# EXERCISE REQUIREMENTS
Using the data below, gather each line that includes the word "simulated".
** start of DATA FOR THIS TASK **
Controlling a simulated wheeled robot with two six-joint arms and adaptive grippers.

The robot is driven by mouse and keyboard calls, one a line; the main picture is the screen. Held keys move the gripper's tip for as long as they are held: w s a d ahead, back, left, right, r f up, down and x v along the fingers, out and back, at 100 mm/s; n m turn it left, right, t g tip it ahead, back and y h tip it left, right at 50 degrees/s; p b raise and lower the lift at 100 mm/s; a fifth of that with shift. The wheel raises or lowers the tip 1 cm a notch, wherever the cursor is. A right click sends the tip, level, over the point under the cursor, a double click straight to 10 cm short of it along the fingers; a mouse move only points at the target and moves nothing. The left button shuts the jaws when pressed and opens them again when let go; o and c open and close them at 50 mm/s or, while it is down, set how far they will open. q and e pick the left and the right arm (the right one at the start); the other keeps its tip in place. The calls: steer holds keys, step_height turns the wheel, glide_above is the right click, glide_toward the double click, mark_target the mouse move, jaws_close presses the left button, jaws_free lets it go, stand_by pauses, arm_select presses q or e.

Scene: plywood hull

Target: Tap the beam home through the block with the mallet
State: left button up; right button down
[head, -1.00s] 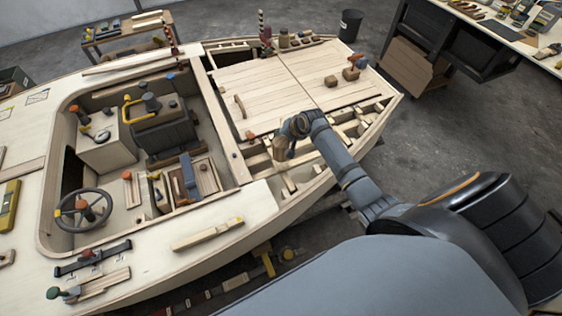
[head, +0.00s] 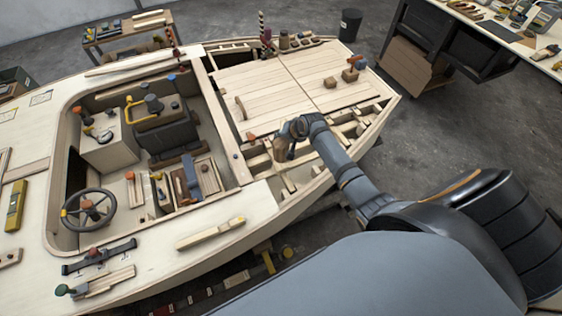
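My right gripper (head: 295,140) reaches in from the right over the open framing at the near side of the foredeck. It appears shut on a tan wooden thing, which looks like the mallet (head: 280,150), its blocky head beside the dark fingers. The fingers are small and partly hidden by the wrist. Pale beams and blocks (head: 345,128) sit in the open framing right of the gripper. I cannot tell which are the task's beam and block, or whether the mallet touches anything. My left gripper is not in view.
The planked foredeck (head: 275,95) lies behind the gripper, with small blocks (head: 330,82) on it. The cockpit with a steering wheel (head: 88,210) is at left. A loose pale wooden piece (head: 210,234) lies on the near side deck. A workbench (head: 480,25) stands at the back right.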

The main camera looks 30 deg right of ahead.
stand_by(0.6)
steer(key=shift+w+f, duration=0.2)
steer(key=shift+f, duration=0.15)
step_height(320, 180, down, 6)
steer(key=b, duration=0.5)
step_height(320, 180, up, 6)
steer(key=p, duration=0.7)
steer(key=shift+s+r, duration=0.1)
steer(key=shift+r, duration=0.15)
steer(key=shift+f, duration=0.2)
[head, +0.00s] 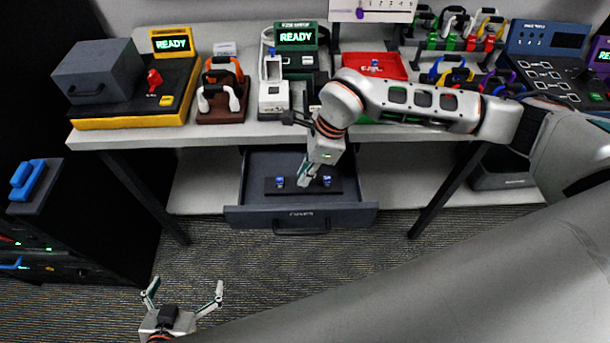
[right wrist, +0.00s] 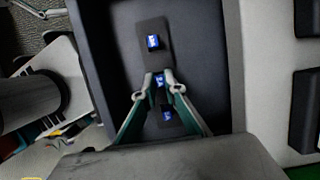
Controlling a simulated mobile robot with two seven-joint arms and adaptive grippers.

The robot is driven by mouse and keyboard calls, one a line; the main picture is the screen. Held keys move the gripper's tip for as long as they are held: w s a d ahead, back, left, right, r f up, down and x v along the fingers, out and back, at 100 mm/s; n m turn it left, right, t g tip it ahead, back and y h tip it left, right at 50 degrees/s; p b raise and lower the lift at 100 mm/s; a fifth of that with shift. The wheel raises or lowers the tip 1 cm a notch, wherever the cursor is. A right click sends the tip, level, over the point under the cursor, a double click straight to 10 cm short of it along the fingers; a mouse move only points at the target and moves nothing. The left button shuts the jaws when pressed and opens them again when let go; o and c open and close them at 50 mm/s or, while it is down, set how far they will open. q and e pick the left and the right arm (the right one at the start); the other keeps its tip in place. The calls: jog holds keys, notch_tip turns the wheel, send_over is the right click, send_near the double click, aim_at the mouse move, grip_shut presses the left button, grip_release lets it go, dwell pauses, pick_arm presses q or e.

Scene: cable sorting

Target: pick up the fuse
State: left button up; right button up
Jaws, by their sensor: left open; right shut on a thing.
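The open drawer (head: 255,165) under the table holds a dark strip (head: 340,186) with small blue fuses. One fuse (head: 280,182) is on the left and another fuse (head: 327,181) on the right. My right gripper (head: 303,180) reaches down into the drawer between them. In the right wrist view its fingertips (right wrist: 160,78) are shut on the middle fuse (right wrist: 159,84). One fuse (right wrist: 152,41) stands beyond it, another (right wrist: 167,115) nearer, between the finger bases. Whether the held fuse is clear of the strip cannot be told. My left gripper (head: 182,297) is open and empty above the floor.
The drawer front (head: 300,217) has a handle and stands out over the carpet. The tabletop above holds devices, a red tray (head: 372,64) and coloured cables. A dark cabinet (head: 90,200) stands at the left. The floor before the drawer is clear.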

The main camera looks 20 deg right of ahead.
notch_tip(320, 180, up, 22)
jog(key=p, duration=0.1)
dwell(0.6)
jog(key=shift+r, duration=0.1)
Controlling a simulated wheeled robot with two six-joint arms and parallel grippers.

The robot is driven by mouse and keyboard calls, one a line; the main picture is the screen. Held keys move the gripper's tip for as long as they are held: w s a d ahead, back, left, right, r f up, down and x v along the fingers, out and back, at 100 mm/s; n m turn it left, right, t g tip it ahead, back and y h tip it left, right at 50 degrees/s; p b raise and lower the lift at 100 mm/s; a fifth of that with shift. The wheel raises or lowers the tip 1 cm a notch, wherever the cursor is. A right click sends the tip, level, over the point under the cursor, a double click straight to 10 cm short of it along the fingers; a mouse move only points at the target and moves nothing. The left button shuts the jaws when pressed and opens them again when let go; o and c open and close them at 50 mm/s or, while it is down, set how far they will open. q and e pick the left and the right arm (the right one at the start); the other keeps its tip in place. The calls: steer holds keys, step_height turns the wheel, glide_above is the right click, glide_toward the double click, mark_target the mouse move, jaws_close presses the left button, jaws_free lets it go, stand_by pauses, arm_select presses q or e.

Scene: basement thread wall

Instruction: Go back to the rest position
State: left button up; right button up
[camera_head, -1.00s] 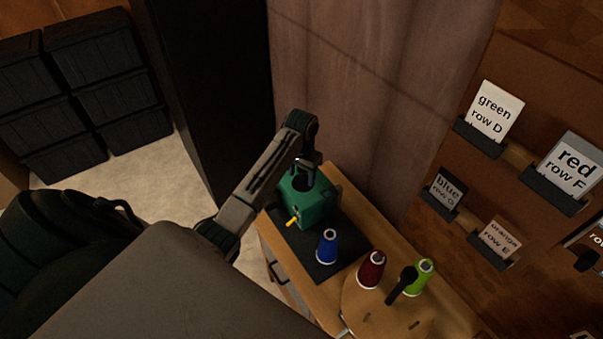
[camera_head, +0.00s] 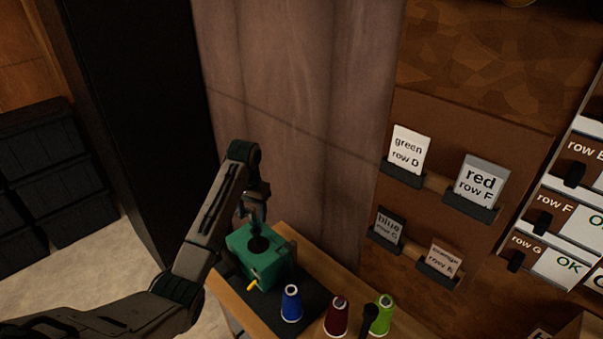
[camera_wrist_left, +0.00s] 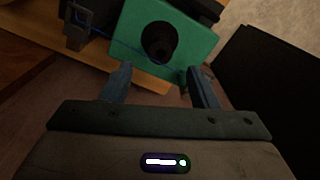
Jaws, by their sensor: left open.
** end of DATA FOR THIS TASK **
# TASK ANSWER
Controlling a simulated wheeled robot with two six-joint arms and adaptive grippers.
Controlling a simulated mobile robot with two seven-joint arms and adaptive grippers.
Controlling a simulated wheeled robot with two six-joint arms and parallel grippers.

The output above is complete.